GREAT CARGOES OF GRAIN.
The Forwarding Companies Have Their Hands Full.
The schr. Dunn is expected from Toledo today.
The str. Quebec arrived from Oswego today with coal for C.C. Ray, merchant, Ottawa.
The schr. Annie Falconer will clear for Oswego with lumber tonight, and return with a load of coal.
The schr. Fleetwing will be delayed till Monday as several other vessels are now at Swift's to be unloaded.
Arrivals: str. Freemason, bay ports, hardwood; str. Quebec, Oswego, with coal for Ottawa; schr. Fleetwing, Sodus Point, coal.
Clearances: str. Chieftain, Ogdensburg, light; schr. Flora Carveth, Charlotte, light; schrs. Von Straubenzie and Jamieson, light; tug Charlie Ferris, Oswego, towing three barges of lumber; sloop Laura D., Cape Vincent, lumber and shingles; schr. Flora Emma, Oswego, lumber; prop. Hiawatha, Oswego, light; schr. Fabiola, Oswego, light.

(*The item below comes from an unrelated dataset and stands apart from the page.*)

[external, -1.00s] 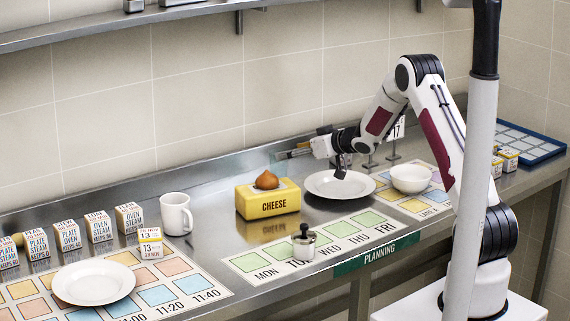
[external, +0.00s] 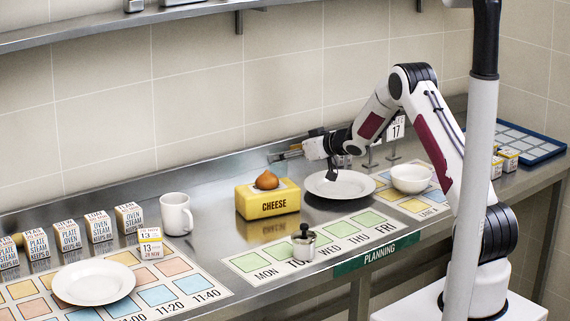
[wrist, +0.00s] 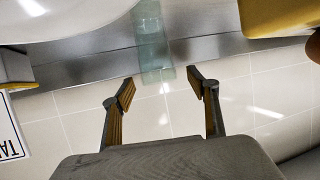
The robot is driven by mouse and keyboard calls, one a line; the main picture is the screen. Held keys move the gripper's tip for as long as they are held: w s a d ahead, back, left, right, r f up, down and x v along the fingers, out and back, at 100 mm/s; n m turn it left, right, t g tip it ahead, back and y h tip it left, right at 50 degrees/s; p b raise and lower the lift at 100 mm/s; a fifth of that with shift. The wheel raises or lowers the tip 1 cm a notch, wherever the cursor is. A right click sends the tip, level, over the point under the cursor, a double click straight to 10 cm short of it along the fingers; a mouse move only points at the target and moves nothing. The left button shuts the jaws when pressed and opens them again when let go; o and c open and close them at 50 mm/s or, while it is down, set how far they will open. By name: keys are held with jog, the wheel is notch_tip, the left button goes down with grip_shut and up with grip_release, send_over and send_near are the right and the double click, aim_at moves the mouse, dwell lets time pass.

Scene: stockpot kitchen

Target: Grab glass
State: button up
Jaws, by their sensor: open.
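The glass (wrist: 152,48) is a clear, pale green tumbler in the wrist view, ahead of my fingertips and roughly centred on the gap between them. It stands between the white plate and the yellow cheese box. My gripper (wrist: 163,85) is open, with one finger on each side of that gap and nothing held. The glass is hard to make out there, being see-through and close to my fingers.
A white plate (external: 322,188) lies just in front of my wrist. The yellow cheese box (external: 267,204) with a brown onion-like item (external: 267,180) on top stands left of it. A white bowl (external: 411,180) is to the right. The tiled wall is close behind.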

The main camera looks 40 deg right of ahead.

The forwarding companies were never kept as busy handling grain as this season. Several reasons may be assigned for the rush. Grain is cheap, and there is a big demand for wheat in the old countries, in consequence of poor crops last season. Since April the Kingston & Montreal forwarding company received 1,672,000 bushels, and handled at Ogdensburg 500,000 bushels additional. It was impossible for the company to handle all the grain at Portsmouth. As much grain has been received up to the present as was handled in whole seasons before. The shovellers were benefited, and during May each earned $127. There is every prospect of the rush continuing. Dealers in England have orders ahead for all the grain they can get. There are now 761,000 bushels afloat for the Portsmouth forwarding company. The Montreal transportation company, with very large facilities for handling grain, have been sorely taxed, and have had more than they could take care of well. They have made arrangements to store 300,000 bushels at Ogdensburg, and last night the steambarge Ralph and consorts were sent to that port to discharge.